The government will, today, July 21, 2015, announce major progress made in the implementation of the 2015 budget in the first five months in its mid-year review to be delivered to Parliament.
This will be the first major policy statement since visible signs of progress began to emerge in the economy, which is boosted by a confidence review by the International Monetary Fund (IMF).
The Finance Minister, Mr Seth Terkper, told the Daily Graphic in an interview that the review would give an update on the implementation of the 2015 budget in the first half of the year.
The government's confidence is boosted by the resumption of aid from development partners.
Mr Terkper explained that the review would look at the 2014 budget and the first five months of the 2015 budget estimates, given the fall in global crude oil prices which could have a negative impact on the current account balance and foreign exchange reserves.
Ghana, which produces gold, cocoa and oil, is in talks with the IMF on an assistance package designed to stabilise the economy, amid high inflation and a wide budget deficit.
"The required adjustments (to the budget estimates) will be done through the necessary procedures to ensure that the continued fall in crude oil prices does not derail our fiscal consolidation objectives," Mr Terkper had earlier told journalists.
The government based its 2015 budget, announced in November last year, on a crude price of $99.736 per barrel, a figure derived using a formula based on legislation.
Oil is currently trading below $60 a barrel.
Ghana began producing oil in 2010 and has a Stabilisation Fund to protect the economy against price shocks.
The economy grew around eight per cent in recent years due to exports, but GDP growth is expected to slow in 2015 to 3.9 per cent, due in part to fiscal problems and a currency that slumped 31 per cent last year.
But analysts think the review is coming at a time when the cedi has, over the last two weeks, made significant gains against the major currencies.
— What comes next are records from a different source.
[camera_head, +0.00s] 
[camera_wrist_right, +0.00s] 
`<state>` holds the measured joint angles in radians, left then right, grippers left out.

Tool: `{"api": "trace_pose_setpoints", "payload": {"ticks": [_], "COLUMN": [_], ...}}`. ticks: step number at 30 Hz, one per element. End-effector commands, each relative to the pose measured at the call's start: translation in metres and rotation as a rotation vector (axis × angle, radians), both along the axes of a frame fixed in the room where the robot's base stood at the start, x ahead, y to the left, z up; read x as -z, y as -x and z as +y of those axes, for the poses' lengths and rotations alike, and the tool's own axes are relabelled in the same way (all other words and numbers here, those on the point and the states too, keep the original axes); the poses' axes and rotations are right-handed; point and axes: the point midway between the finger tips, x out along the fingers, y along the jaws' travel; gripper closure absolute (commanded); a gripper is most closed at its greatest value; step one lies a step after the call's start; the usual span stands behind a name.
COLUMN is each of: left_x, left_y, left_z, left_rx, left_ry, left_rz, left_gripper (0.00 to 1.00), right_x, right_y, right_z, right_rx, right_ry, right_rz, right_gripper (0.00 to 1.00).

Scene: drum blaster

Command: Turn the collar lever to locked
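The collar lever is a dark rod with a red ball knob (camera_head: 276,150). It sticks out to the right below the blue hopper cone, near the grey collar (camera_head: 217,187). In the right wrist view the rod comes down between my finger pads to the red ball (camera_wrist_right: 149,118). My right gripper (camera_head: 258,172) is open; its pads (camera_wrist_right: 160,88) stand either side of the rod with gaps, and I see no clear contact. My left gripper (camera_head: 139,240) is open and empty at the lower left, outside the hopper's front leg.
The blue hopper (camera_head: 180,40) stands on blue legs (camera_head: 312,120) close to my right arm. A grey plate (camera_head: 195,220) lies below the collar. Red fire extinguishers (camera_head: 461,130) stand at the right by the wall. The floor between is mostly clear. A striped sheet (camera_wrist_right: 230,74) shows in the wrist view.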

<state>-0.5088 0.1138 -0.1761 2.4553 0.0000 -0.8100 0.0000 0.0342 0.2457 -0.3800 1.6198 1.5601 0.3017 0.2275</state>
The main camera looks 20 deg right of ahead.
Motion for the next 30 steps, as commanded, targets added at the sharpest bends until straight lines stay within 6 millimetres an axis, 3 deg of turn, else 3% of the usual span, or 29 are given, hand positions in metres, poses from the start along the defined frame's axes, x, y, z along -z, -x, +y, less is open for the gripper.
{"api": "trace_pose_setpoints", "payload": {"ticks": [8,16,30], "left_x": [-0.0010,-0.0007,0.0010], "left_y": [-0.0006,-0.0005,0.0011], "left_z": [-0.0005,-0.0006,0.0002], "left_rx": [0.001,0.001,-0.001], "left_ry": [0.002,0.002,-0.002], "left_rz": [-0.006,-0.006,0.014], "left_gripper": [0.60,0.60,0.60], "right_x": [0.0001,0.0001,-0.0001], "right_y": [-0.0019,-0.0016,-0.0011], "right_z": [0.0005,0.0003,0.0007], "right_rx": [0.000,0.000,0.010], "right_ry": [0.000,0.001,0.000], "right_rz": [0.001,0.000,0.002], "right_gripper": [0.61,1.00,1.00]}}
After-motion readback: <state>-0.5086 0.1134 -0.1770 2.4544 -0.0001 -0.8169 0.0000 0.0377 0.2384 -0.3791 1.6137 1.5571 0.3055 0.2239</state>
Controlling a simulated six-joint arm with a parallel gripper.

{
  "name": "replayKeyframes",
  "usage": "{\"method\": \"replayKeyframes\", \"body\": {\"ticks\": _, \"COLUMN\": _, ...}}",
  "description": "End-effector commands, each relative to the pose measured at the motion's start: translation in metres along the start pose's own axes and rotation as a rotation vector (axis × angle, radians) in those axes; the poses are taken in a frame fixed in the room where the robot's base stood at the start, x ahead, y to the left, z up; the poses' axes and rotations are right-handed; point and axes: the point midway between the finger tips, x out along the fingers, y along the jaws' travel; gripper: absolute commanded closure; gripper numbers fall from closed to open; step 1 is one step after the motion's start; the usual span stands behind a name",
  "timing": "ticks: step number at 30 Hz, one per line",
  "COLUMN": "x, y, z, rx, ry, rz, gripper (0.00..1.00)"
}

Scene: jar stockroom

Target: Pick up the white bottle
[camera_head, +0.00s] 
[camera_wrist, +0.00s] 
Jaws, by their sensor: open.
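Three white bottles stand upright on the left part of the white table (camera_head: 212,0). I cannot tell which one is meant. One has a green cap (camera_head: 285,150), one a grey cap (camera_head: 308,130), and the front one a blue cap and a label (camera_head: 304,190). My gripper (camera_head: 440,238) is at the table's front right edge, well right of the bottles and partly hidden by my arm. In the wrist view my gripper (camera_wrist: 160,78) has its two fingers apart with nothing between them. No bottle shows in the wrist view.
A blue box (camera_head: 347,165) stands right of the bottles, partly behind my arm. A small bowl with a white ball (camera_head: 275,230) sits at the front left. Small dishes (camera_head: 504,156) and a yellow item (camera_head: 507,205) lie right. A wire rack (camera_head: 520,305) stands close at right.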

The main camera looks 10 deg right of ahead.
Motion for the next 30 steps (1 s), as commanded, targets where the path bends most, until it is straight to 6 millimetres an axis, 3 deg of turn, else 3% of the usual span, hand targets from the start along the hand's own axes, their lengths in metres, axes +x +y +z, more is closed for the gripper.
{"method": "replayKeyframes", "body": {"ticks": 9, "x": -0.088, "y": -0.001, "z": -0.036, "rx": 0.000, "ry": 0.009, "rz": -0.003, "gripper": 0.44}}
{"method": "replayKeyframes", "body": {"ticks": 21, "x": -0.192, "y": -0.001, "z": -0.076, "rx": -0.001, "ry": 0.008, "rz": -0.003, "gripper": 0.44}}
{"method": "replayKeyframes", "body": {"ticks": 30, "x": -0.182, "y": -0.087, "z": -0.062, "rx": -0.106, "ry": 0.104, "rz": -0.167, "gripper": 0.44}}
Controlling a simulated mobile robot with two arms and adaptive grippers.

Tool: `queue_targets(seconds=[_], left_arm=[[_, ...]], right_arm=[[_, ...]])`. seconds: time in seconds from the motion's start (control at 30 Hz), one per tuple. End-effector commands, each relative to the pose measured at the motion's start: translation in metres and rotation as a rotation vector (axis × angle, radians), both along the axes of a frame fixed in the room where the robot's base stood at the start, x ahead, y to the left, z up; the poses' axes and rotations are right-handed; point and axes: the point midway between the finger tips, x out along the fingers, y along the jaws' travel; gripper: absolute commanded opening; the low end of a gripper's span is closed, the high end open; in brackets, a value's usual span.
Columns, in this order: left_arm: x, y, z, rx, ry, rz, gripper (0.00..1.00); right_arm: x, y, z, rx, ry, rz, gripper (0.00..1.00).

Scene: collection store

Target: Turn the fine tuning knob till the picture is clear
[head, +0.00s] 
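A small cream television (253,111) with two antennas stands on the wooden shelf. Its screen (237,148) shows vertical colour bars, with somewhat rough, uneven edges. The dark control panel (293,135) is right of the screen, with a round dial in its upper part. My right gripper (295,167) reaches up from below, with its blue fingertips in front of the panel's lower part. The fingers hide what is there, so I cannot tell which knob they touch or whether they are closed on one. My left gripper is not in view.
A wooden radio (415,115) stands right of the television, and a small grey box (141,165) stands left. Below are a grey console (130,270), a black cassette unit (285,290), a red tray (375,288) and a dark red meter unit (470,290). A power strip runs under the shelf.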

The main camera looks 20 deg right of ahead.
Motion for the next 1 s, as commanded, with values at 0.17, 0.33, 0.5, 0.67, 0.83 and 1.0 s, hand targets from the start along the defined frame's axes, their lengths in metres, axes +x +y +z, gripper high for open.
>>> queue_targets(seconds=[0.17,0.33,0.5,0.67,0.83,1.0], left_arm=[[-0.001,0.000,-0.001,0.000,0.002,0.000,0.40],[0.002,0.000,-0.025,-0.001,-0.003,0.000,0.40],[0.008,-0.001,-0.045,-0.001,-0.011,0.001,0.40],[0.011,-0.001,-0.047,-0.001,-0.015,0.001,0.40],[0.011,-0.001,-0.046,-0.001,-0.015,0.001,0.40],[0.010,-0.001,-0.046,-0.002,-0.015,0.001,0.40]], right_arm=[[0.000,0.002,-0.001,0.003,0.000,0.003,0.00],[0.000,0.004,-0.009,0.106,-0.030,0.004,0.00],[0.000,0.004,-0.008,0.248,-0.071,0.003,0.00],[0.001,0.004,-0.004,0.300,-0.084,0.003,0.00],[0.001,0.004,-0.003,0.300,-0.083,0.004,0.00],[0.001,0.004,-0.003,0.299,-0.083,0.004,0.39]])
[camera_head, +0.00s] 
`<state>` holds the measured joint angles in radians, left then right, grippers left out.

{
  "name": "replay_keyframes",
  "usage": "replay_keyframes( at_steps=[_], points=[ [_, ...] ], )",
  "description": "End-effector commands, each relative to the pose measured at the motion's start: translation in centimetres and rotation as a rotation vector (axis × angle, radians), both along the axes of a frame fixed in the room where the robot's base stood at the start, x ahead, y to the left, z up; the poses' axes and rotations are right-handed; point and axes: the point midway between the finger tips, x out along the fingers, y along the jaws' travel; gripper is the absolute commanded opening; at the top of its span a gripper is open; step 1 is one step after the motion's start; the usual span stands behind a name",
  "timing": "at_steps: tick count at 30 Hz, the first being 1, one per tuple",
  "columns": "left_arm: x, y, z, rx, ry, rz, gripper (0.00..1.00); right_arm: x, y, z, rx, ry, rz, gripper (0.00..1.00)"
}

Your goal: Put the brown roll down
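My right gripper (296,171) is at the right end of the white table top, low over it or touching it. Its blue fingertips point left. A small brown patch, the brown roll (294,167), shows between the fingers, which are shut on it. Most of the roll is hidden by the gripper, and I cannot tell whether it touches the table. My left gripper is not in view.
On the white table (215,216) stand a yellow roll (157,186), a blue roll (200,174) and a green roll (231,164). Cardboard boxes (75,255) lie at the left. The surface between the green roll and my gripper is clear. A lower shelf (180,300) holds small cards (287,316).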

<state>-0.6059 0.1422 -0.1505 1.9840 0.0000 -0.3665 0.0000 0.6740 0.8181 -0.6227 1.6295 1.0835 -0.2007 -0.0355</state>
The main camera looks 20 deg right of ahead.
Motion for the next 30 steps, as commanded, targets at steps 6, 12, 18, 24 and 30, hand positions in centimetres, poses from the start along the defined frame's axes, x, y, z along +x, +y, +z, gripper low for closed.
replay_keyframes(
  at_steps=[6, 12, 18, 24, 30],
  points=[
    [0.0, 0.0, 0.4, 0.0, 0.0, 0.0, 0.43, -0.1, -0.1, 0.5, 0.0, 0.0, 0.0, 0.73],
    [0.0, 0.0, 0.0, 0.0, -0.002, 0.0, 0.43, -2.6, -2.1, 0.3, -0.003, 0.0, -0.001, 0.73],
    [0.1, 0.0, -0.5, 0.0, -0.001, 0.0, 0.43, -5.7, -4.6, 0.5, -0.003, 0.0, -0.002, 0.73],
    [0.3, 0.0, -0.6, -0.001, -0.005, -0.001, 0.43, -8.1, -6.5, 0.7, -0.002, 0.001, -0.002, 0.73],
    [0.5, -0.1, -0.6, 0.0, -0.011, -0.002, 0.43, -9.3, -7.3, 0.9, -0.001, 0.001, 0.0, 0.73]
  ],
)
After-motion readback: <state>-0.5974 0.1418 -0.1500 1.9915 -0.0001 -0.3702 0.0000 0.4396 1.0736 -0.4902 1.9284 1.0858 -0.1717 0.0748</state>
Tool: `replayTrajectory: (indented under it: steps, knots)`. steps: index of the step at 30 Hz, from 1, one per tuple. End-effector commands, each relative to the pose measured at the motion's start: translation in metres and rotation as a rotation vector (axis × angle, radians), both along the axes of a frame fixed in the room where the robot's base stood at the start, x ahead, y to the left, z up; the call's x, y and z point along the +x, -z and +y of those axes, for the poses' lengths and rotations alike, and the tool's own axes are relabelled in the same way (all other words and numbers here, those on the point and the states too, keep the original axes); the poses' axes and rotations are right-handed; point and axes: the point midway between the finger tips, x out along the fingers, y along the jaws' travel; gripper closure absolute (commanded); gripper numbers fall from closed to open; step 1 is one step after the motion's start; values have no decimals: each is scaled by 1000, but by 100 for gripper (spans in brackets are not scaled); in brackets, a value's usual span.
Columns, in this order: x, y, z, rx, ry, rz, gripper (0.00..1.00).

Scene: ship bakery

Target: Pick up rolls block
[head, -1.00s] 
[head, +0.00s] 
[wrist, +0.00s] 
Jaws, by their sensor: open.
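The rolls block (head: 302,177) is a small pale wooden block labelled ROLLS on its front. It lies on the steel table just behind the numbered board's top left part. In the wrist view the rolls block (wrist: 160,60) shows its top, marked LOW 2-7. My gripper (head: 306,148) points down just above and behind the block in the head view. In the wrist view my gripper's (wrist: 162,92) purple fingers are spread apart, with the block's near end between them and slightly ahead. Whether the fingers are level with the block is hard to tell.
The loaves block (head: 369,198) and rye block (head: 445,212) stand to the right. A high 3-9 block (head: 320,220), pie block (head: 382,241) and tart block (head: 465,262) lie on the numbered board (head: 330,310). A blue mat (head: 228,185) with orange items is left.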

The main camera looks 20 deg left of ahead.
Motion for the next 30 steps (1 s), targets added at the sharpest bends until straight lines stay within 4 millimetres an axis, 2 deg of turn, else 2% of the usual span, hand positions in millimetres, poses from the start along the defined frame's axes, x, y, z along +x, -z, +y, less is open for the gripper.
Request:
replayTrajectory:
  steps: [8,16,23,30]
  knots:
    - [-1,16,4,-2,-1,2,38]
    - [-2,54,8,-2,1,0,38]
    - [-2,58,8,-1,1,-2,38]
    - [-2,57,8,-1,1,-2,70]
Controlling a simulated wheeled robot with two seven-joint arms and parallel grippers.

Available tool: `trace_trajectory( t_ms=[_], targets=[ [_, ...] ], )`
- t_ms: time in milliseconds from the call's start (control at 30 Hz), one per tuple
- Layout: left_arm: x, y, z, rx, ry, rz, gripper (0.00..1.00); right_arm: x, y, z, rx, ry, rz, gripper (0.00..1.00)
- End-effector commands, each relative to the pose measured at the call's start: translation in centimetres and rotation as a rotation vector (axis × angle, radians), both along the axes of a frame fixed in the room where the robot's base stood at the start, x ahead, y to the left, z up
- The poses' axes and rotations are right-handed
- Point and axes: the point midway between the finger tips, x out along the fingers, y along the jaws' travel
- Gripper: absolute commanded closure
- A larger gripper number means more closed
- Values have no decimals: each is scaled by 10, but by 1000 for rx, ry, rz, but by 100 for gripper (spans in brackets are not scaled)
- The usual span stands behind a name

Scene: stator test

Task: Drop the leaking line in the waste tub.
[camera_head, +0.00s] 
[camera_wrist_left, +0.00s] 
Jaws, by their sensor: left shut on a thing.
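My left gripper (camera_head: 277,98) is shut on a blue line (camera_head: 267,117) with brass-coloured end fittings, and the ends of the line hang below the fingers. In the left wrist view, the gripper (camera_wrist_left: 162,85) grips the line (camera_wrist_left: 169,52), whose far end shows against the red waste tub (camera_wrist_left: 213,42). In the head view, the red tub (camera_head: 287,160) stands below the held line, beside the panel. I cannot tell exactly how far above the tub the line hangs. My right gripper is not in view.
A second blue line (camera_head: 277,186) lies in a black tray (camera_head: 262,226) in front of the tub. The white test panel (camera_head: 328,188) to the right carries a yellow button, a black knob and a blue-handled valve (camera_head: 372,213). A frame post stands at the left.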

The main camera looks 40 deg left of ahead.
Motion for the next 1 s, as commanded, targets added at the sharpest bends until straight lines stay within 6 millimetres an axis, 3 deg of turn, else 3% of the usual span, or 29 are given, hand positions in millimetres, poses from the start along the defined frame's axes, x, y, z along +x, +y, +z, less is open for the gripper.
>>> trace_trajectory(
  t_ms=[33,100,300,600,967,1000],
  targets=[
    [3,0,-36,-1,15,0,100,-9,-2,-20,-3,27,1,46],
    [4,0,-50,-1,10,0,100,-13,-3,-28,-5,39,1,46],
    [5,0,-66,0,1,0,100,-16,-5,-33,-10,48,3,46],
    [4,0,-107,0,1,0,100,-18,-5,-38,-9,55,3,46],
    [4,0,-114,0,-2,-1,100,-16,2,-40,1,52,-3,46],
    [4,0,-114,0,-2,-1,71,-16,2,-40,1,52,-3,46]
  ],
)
The interbank rate of the cedi to the dollar last Friday was GH¢3.2343 for buying and GH¢3.2377 for selling.
Although the cedi has made gains, inflation was still high at 17.1 per cent as of the end of June, while interest rates are about 35 per cent.
According to the analysts, the budget review must take into account growing unemployment among graduates of tertiary institutions, the freeze on public sector employment, as well as the high cost of living.
Nonetheless, Mr Terkper has, at various fora, given assurances that the measures adopted by the government, especially the home-grown policies, are achieving results.
At the Graphic Business/Fidelity Bank Forum on July 2, 2015, he had said the adoption of home-grown policies had proved helpful.
“When Ghana adopted the home-grown policies to withstand the external shocks, it was able to migrate all public servants onto a uniform salary scale through the Single Spine Salary Structure (SSSS),” he said.